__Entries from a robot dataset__
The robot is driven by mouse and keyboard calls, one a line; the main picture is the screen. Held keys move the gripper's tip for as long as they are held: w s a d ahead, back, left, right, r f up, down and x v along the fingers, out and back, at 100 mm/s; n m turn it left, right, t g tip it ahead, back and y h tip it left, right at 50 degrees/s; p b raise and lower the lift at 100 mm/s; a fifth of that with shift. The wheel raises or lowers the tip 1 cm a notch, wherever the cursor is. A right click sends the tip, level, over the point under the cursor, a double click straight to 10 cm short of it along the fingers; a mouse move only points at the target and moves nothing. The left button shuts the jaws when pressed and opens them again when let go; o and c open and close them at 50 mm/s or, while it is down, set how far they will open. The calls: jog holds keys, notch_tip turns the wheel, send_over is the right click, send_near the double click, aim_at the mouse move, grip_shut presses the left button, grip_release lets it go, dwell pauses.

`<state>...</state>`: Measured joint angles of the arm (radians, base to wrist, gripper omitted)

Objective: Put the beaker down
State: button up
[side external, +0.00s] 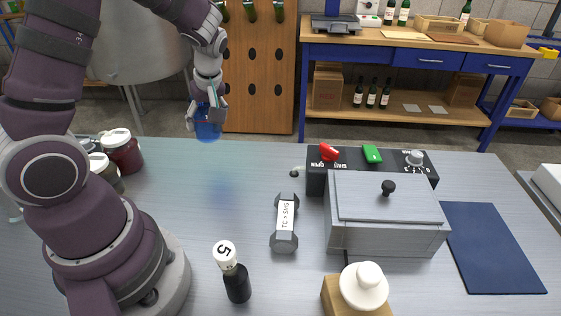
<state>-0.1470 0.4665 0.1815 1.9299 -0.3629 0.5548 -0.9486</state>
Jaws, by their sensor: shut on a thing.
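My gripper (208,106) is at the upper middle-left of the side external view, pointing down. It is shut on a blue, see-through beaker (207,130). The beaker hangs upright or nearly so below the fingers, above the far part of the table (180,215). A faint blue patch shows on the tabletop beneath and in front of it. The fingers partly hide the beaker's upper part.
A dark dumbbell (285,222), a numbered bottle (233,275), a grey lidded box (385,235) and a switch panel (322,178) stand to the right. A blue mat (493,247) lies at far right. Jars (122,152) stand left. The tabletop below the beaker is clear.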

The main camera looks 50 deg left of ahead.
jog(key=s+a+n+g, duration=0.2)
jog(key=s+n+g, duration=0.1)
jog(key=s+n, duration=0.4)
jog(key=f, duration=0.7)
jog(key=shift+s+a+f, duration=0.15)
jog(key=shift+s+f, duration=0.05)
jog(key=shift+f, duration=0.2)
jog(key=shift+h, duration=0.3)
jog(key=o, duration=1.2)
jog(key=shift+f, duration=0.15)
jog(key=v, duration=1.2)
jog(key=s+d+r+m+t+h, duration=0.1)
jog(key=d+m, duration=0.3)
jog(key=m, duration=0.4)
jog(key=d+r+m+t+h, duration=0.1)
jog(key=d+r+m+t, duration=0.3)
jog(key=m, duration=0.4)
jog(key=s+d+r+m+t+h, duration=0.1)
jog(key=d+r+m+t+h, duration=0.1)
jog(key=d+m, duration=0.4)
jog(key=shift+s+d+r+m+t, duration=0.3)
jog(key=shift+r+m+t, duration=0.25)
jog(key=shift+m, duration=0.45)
* * *
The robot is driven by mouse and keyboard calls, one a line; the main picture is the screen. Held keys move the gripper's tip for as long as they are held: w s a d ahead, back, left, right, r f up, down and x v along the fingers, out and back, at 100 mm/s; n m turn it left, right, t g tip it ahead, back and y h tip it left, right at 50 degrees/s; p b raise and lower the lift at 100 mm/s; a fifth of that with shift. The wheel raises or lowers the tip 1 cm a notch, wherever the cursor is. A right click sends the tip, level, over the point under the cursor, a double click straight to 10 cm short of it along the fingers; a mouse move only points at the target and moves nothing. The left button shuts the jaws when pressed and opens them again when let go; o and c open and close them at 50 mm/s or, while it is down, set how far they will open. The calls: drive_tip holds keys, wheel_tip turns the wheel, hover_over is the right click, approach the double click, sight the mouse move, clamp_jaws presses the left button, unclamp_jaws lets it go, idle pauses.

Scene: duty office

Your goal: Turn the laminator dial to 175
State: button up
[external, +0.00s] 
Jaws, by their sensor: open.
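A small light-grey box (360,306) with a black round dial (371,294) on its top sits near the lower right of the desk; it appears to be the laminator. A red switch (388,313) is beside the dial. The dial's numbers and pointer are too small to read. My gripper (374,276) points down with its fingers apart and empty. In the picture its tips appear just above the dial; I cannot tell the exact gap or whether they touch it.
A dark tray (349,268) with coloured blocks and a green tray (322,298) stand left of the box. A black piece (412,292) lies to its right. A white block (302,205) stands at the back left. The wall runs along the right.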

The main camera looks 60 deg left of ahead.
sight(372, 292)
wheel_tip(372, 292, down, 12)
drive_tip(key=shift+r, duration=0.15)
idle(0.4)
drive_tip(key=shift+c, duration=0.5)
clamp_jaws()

__The exercise__
Above are the entries. Quote exactly the lines from the one bearing "go, idle pauses." through the one bearing "[external, +0.00s]".

__The solution__
The robot is driven by mouse and keyboard calls, one a line; the main picture is the screen. Held keys move the gripper's tip for as long as they are held: w s a d ahead, back, left, right, r f up, down and x v along the fingers, out and back, at 100 mm/s; n m turn it left, right, t g tip it ahead, back and y h tip it left, right at 50 degrees/s; p b raise and lower the lift at 100 mm/s; a fifth of that with shift. The wheel raises or lowers the tip 1 cm a notch, wherever the cursor is. A right click sends the tip, level, over the point under the cursor, a double click straight to 10 cm short of it along the fingers; a mouse move only points at the target and moves nothing. The left button shuts the jaws when pressed and opens them again when let go; o and c open and close them at 50 mm/s or, while it is down, set how far they will open. The calls: drive_tip holds keys, wheel_tip turns the wheel, hover_over is the right click, approach the double click, sight the mouse move, clamp_jaws presses the left button, unclamp_jaws lets it go, idle pauses.

Scene: duty office

Your goal: Turn the laminator dial to 175
State: button up
[external, +0.00s] 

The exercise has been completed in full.